The megahertz rating is important for marketing efforts. AMD and Intel executives have stated on numerous occasions that consumers often make purchasing decisions on the clock speed of chips. Until Athlon, AMD has equaled, but not surpassed, Intel in chip clock speed. Compaq makes a 667-MHz Alpha chip, but Compaq uses it in servers and workstations, not PCs.

The company previously said it would release a 650-MHz Athlon in the third quarter but said today that it would occur after the initial debut of the chips in August. A 700-MHz version is due in the fourth quarter, while Intel is planning 667-MHz and faster versions of the Pentium III.

Athlon-based PCs will start at $1,299 and go up to more than $2,000, substantially higher than the price tag for PCs containing K6-2 and K6-III processors, said Stephen Lapinski, director of marketing at AMD.

While most Athlon systems in the initial rush will go to the consumer market, commercial systems will crop up soon. Besides offering more performance in terms of the chip, the Athlon also comes coupled with chipsets that provide a 200-MHz system bus originally developed for the Alpha chip. The system bus, the main data conduit between the processor and main memory, is a crucial bottleneck for performance. Intel's current system bus runs at 100-MHz and will go to 133-MHz next month.

"There is a lot of interest in the bus," he said.

Dangers lurk
Of course, success in the megahertz race will depend upon Intel not rushing a faster version of the Pentium III to market.

Smooth execution by AMD is another big if. AMD has stumbled in the past with manufacturing and logistical nightmares that stalled product releases or prevented the company from producing an adequate volume.

Dealers said chip distributors told them as recently as August 5 not to expect Athlon chips, especially in volume quantities, just yet. The Athlon is not universally compatible with all expansion cards and other PC parts on the market, said other sources.

Further, the company is in the midst of several complex manufacturing initiatives, any of which could hamper production volumes. The company is in the process of shifting from the 0.25-micron manufacturing process to the more advanced 0.18-micron process. By the fourth quarter, the company will begin to make chips out of copper rather than aluminum and it hopes to start generating revenue from these chips by the first quarter of 2000. Also, a new chip factory is opening in Dresden, Germany, and dual processing is expected to reach the platform by the second quarter 2000.

AMD will also attempt to move into the untapped commercial market. The fear of manufacturing snafus, however, could scare away large customers.

For its part, AMD exudes confidence--"tens of thousands" of Athlons at all four speed grades have been shipped to manufacturers and distributors, executives have said.

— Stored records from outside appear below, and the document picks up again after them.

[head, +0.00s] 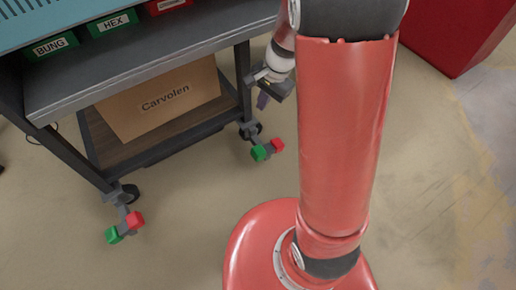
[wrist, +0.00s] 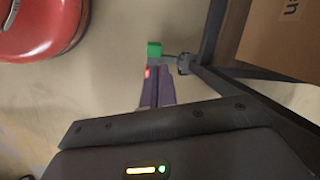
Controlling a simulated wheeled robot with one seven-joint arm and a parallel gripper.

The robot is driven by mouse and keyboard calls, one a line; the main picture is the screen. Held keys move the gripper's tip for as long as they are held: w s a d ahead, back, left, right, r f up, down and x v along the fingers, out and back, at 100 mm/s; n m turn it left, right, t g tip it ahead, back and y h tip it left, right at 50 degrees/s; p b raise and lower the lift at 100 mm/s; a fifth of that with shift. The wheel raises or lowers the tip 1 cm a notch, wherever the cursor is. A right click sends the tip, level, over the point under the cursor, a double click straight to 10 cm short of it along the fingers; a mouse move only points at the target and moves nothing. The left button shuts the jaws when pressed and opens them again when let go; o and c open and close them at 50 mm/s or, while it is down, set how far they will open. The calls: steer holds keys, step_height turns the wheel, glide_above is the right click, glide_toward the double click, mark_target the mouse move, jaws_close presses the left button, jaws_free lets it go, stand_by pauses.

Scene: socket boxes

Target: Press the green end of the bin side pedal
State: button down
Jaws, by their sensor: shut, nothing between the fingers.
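The cart has two caster pedals, each with a green and a red end. The right pedal's green end (head: 259,153) and red end (head: 277,145) sit low by the cart's right leg. In the wrist view its green end (wrist: 154,48) shows just past my fingertips, and its red end (wrist: 147,72) is partly hidden beside them. The left pedal has its green end (head: 113,235) and red end (head: 134,220) at the nearer corner. My gripper (head: 262,101) is shut and empty, fingers down, above the right pedal; its purple fingers (wrist: 158,70) also show in the wrist view. Contact cannot be told.
The dark cart (head: 150,60) carries green and red labelled boxes on top and a Carvolen carton (head: 165,102) on its lower shelf. A red bin-like block (head: 450,30) stands at the upper right.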

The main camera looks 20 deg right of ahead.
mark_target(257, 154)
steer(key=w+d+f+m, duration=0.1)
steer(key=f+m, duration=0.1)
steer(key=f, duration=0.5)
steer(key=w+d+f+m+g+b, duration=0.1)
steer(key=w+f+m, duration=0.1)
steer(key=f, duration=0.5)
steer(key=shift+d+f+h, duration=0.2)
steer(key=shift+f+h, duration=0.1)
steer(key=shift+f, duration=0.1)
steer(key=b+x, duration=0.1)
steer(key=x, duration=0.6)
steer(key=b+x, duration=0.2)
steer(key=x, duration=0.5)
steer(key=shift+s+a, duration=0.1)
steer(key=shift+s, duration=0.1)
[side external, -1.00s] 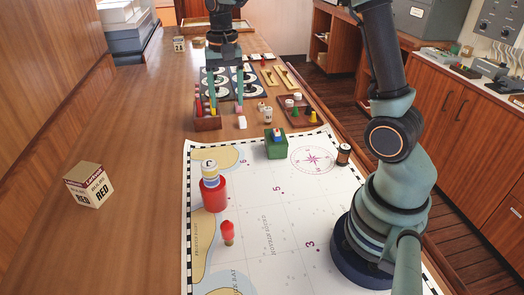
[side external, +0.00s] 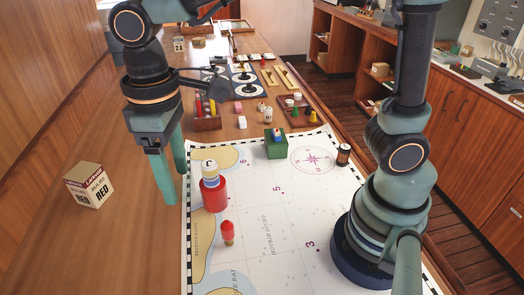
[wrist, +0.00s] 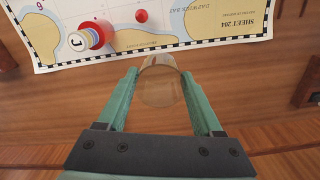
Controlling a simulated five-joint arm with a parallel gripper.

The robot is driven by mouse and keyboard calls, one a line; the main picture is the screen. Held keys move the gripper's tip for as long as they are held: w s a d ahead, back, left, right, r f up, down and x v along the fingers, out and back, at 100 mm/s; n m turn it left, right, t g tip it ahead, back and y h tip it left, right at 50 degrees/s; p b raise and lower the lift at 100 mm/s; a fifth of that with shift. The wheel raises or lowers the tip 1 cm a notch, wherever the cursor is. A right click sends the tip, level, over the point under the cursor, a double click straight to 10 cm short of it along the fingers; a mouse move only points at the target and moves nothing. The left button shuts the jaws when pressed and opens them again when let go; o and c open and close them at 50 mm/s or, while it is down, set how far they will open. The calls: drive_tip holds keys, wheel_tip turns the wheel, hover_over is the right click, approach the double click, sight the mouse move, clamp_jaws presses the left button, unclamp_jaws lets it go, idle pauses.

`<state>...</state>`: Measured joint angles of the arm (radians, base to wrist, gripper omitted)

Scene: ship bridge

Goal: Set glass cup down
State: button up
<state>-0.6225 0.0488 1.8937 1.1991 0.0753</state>
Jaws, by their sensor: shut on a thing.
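The glass cup (wrist: 160,88) is clear and shows in the wrist view between the two green fingers of my gripper (wrist: 160,74). The fingers are shut on its sides. In the side view my gripper (side external: 175,188) points down just left of the chart's left edge, over the wooden table, and the cup can hardly be made out there. I cannot tell whether the cup's base touches the table.
The chart (side external: 255,215) bears a red cylinder (side external: 214,196) with a J-marked jar (side external: 209,170) on top, a small red piece (side external: 228,231) and a green box (side external: 276,148). A RED-labelled carton (side external: 89,185) stands at left. Bare table lies between carton and chart.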

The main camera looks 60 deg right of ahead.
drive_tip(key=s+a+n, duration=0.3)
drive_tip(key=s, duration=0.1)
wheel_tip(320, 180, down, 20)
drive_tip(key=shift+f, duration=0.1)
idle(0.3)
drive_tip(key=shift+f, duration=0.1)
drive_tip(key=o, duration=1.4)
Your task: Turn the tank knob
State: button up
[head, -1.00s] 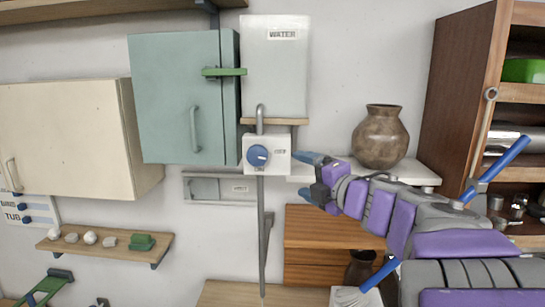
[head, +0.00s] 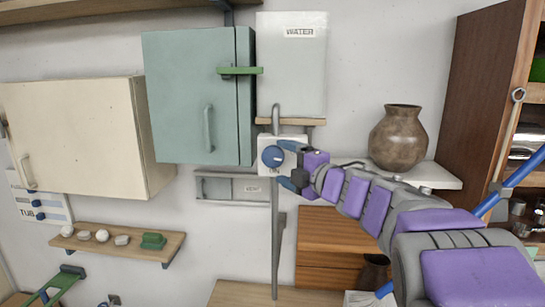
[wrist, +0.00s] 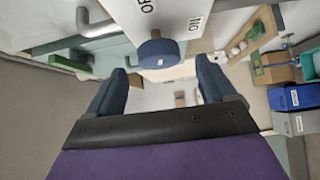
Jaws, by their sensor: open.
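The tank knob (head: 273,156) is a round blue dial on a white box (head: 298,141) under the white tank marked WATER (head: 291,70). In the wrist view the blue knob (wrist: 158,52) sticks out from the box, with OFF and ON lettering beside it. My gripper (head: 289,165) is at the right edge of the box in the head view, its blue fingers apart. In the wrist view the open gripper (wrist: 160,85) has the knob just beyond and between its fingertips, not clasped. Whether a fingertip touches the box is unclear.
A teal cabinet (head: 190,100) with a green bar (head: 240,70) is left of the tank. A brown vase (head: 398,138) stands on a shelf to the right, behind my arm. A grey pipe (head: 276,240) runs down below the box.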

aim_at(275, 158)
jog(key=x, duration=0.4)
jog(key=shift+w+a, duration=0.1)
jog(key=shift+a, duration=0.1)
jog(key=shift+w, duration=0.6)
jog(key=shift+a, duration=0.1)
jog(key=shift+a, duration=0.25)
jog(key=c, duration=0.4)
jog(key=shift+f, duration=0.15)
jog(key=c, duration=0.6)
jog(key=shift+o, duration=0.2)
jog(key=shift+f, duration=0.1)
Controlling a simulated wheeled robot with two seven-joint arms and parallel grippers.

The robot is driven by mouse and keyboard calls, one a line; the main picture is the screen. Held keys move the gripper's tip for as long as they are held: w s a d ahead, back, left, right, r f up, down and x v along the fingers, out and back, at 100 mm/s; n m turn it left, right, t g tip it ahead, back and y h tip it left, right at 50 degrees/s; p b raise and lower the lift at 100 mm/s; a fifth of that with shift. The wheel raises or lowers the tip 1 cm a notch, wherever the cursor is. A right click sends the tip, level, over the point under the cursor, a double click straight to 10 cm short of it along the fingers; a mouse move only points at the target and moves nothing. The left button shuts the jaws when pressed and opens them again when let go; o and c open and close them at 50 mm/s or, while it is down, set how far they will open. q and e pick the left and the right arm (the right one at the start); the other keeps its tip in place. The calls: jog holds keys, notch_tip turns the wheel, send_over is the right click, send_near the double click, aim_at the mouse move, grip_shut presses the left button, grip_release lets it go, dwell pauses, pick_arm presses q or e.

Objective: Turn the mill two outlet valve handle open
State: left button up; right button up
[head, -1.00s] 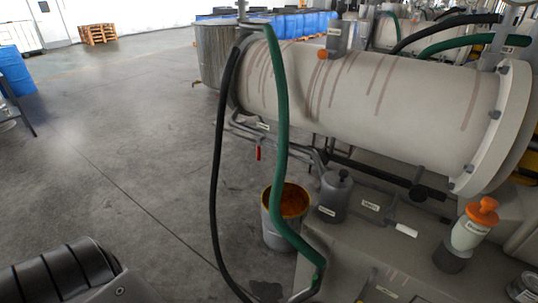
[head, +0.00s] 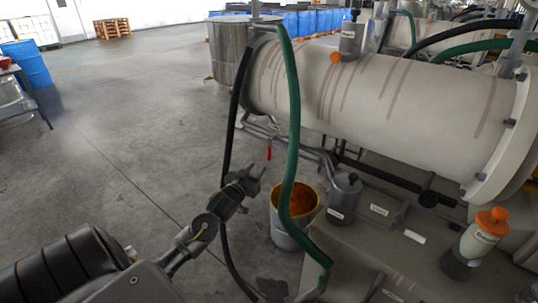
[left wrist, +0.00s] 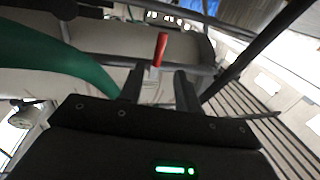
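My right gripper is out of view. I cannot read the labels on the pipework.
A green hose (head: 291,120) and a black hose (head: 233,125) hang close to my left gripper; the black one passes behind it. A bucket of orange paint (head: 290,215) stands on the floor right of it. The floor (head: 120,130) to the left is clear.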

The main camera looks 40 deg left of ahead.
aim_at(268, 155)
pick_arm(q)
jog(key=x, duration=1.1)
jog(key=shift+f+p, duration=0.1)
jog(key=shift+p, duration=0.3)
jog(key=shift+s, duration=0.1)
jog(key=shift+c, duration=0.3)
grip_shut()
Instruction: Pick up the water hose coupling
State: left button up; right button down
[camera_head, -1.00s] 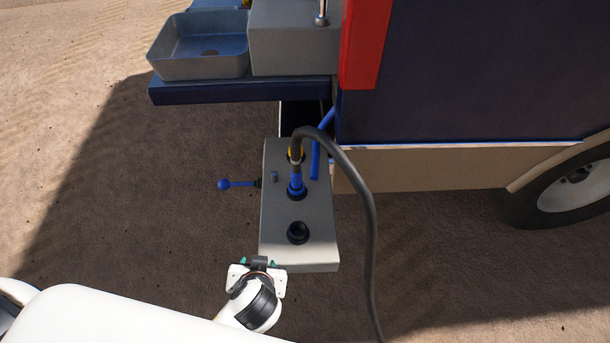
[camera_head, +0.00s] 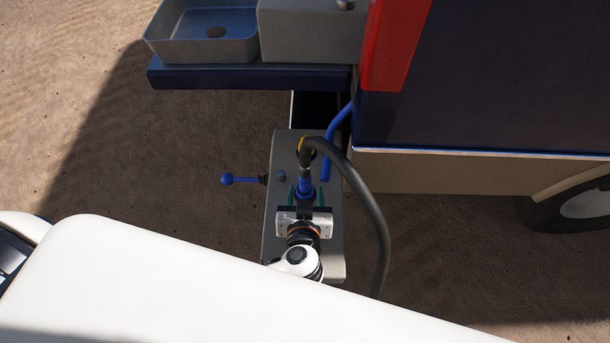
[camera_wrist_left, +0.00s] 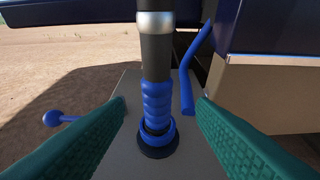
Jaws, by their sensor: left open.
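The water hose coupling (camera_head: 305,187) is a blue ribbed piece. It stands upright in a black-ringed socket on a grey box (camera_head: 284,150), with a dark hose (camera_head: 367,200) rising from it and curving over to the right. My left gripper (camera_head: 306,196) is open, its green fingers on either side of the coupling. In the left wrist view the coupling (camera_wrist_left: 158,105) stands between the two green fingers, with gaps on both sides. The gripper body hides the front of the box in the head view. My right gripper is not in view.
A blue-knobbed lever (camera_head: 228,179) sticks out left of the box. A blue pipe (camera_head: 328,150) stands behind right. A sink (camera_head: 208,35) on a dark blue ledge overhangs behind. A dark vehicle body (camera_head: 480,80) and wheel (camera_head: 578,207) are at right. Open ground lies left.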

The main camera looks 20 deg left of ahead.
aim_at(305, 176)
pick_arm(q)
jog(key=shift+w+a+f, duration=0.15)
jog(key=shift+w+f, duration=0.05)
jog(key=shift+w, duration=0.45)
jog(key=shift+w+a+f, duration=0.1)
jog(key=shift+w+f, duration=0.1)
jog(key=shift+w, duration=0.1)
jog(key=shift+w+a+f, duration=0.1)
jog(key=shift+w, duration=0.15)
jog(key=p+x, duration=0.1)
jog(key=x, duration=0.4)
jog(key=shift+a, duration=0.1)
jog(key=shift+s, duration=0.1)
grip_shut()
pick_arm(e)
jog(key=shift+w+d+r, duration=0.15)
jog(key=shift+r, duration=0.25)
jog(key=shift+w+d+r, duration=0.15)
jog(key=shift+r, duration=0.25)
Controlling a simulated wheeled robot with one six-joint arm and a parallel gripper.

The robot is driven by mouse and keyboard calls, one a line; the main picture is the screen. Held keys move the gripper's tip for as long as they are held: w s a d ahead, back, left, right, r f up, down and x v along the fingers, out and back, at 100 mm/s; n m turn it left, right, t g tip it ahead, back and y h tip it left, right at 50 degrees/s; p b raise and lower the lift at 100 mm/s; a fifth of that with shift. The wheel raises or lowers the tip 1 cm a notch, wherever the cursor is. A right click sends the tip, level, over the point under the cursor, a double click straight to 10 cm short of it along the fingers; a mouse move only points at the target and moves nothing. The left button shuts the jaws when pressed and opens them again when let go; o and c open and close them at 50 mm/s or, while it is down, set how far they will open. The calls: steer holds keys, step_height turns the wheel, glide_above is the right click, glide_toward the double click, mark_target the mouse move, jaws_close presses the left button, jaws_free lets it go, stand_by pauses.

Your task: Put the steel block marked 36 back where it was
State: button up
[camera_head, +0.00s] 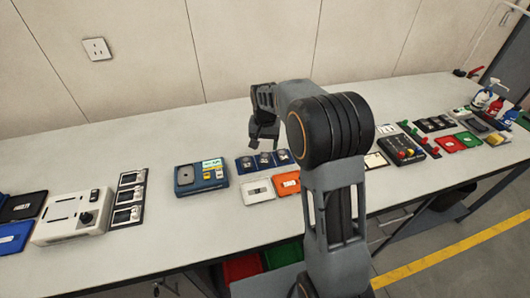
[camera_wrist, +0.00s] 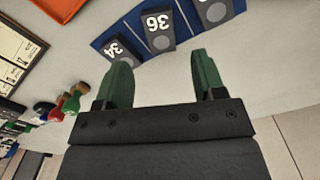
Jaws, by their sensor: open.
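The steel block marked 36 (camera_wrist: 157,30) shows in the wrist view, its number upside down. It is in the middle of a row on a blue holder (camera_wrist: 134,17), between the block marked 34 (camera_wrist: 118,51) and another block (camera_wrist: 214,12) whose number is cut off. In the head view the holder lies left of my arm, with three dark blocks on it; their numbers are too small to read. My gripper (camera_wrist: 160,60) has two green fingers spread apart with nothing between them. In the head view it (camera_head: 263,140) hangs above and behind the holder, apart from the blocks.
A white tray (camera_head: 258,190) and an orange tray (camera_head: 287,183) lie in front of the holder. A blue device (camera_head: 201,178) stands to its left. The bench behind the holder is clear.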

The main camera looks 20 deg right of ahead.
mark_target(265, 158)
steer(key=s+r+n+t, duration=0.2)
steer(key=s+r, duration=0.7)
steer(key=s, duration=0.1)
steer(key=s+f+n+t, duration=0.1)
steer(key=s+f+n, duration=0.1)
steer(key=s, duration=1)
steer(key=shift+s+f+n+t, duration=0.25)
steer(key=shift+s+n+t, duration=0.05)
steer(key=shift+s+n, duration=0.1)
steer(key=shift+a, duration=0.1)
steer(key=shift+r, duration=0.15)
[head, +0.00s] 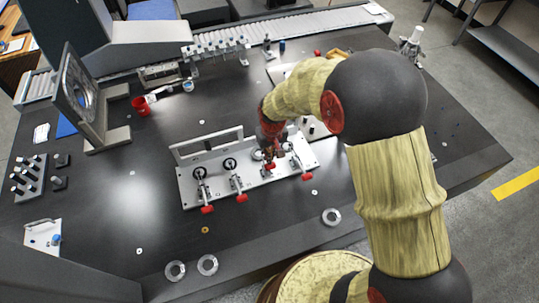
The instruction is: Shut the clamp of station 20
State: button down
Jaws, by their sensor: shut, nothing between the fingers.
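A light grey fixture plate (222,188) with a row of toggle clamps lies on the dark table in the head view. The left clamp (203,188) and the middle clamp (237,183) have red-tipped handles pointing toward the front edge. A right clamp's red handle tip (306,176) shows at the plate's right end. No station number is readable, so I cannot tell which clamp is station 20. My gripper (271,165) is shut and empty over the right half of the plate, close to the clamps there. It partly hides that area, and I cannot tell whether it touches a clamp.
A framed upright disc (80,92) and a red cup (140,106) stand at the left. A rack of vials (216,50) stands at the back. Metal rings (207,265) lie near the front edge.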

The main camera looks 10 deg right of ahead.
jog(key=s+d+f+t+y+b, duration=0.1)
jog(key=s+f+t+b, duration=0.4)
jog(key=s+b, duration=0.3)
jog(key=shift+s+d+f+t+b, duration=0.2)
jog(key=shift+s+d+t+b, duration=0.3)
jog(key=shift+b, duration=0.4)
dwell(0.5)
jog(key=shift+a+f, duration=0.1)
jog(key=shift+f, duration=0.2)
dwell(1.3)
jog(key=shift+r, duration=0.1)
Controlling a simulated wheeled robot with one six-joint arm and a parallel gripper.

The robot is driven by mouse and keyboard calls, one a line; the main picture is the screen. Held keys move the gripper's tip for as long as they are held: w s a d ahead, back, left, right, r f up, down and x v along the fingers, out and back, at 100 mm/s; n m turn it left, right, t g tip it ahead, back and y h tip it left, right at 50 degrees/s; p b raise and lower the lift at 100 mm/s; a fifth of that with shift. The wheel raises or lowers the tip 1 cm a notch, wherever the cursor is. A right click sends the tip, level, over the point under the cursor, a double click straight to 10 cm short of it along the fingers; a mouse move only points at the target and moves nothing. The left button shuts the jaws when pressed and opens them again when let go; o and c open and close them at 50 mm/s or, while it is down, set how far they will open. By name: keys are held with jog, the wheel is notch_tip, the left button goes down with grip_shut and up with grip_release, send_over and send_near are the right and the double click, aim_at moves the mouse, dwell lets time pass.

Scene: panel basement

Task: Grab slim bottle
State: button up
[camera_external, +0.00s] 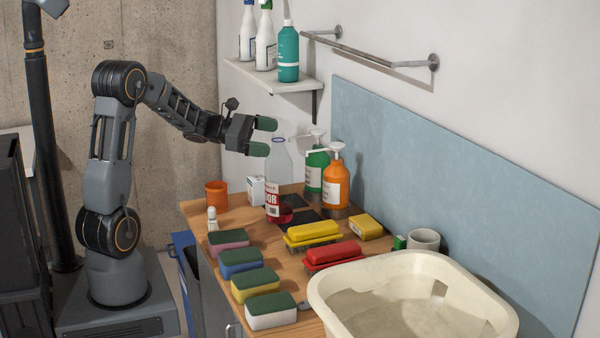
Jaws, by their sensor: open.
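A slim clear bottle (272,199) with a red and white label and red liquid at its bottom stands upright on the wooden counter (213,258). My gripper (263,136) is open and empty, with green-tipped fingers one above the other. It points right, level with the upper part of the bottle and just left of its neck in the picture. I cannot tell the exact gap in depth, but no grip on the bottle shows.
Green (316,171) and orange (336,180) pump bottles stand right behind the slim bottle. A small white box (256,190) and an orange cup (216,194) are left. Several sponges (240,262), yellow (313,232) and red (333,254) brushes and a cream basin (451,284) fill the front.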

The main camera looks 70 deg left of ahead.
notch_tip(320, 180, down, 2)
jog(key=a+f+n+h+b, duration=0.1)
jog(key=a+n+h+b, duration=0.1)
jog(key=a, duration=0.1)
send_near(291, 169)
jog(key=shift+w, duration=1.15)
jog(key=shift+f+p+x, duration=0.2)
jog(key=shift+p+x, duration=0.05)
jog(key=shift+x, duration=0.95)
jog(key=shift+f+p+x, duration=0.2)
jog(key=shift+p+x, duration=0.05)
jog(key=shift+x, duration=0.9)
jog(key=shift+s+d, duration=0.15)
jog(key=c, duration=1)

The company expects to make hundreds of thousands this quarter and will have the ability to make 1 million by the fourth quarter.

Although manufacturing problems have saddled the company before, they may not play as big a factor in the life of Athlon, said Nathan Brookwood, an analyst at Insight 64.

Because the chip is aimed at the performance segment, rather than the value segment, the company needs to produce fewer chips. Additionally, chip's design means AMD will not have to shift to 0.18-micron manufacturing or even copper to stay in a speed race with Intel.

Overall, manufacturing "is probably a more doable task than it was with the K6," Brookwood said. Besides, Intel has run into manufacturing issues of its own.

Branding strategy
The new chips will also be coming with a branding/segmentation strategy that will kick off next year. Similar to what Intel has done with its Xeon, Pentium III, and Celeron lines, AMD will take the basic core processor and tweak the surrounding technology slightly for different markets. Bus speeds, which determine how fast the chip speaks to the main memory, will differ between product segments, for instance. Chip packaging, motherboard design, and chipsets also will differ.

The Athlon Ultra, for instance, will be directed at the server and workstation markets, according to sources and published reports. Ultras will likely have faster buses but also be capable of being put into multiprocessor processor systems. The secondary cache memory, a performance-enhancing memory reservoir near the processor, will also be larger on these chips. Caches as high as 8MB will be possible, AMD executives have said. Current Xeon chips top out with 2MB of cache.

The Athlon Professional, meanwhile, will be geared toward performance consumers and commercial desktops. It will be the same as the chips coming out next week but will contain less cache memory and come in single-processor systems.

Next down the food chain will be the Athlon Select, which comes in a different package than the Professional and may not contain as many features.